TASK DESCRIPTION: Pull each line containing "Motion" out of the data and copy it.

GIVEN DATA:
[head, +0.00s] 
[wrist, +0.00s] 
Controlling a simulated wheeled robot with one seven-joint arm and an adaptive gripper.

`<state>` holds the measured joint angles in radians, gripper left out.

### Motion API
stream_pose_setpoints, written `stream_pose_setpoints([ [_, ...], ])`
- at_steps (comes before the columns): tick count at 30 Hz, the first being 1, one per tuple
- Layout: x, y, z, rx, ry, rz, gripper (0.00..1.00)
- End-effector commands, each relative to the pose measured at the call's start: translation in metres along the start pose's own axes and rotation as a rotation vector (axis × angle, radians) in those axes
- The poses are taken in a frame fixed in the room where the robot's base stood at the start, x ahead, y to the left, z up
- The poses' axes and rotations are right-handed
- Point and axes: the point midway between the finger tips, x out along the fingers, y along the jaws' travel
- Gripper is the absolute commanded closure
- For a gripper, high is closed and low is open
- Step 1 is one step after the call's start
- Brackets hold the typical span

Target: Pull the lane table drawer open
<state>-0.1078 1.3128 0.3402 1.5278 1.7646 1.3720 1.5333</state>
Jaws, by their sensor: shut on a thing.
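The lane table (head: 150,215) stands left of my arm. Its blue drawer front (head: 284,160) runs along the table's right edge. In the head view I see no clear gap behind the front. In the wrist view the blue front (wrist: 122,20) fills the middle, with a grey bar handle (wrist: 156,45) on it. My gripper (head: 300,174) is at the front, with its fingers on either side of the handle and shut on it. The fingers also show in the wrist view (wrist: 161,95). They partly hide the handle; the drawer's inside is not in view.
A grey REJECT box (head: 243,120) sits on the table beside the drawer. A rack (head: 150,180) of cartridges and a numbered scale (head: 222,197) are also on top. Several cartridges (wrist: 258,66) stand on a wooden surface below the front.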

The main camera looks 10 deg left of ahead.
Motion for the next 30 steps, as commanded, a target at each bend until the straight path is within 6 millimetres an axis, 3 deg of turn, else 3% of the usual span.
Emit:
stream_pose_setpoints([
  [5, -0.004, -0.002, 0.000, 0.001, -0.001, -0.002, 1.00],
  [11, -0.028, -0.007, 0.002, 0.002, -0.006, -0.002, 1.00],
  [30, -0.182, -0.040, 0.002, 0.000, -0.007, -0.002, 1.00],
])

RESULT BELOW:
### Motion API
Motion for the next 30 steps, as commanded, a target at each bend until the straight path is within 6 millimetres an axis, 3 deg of turn, else 3% of the usual span.

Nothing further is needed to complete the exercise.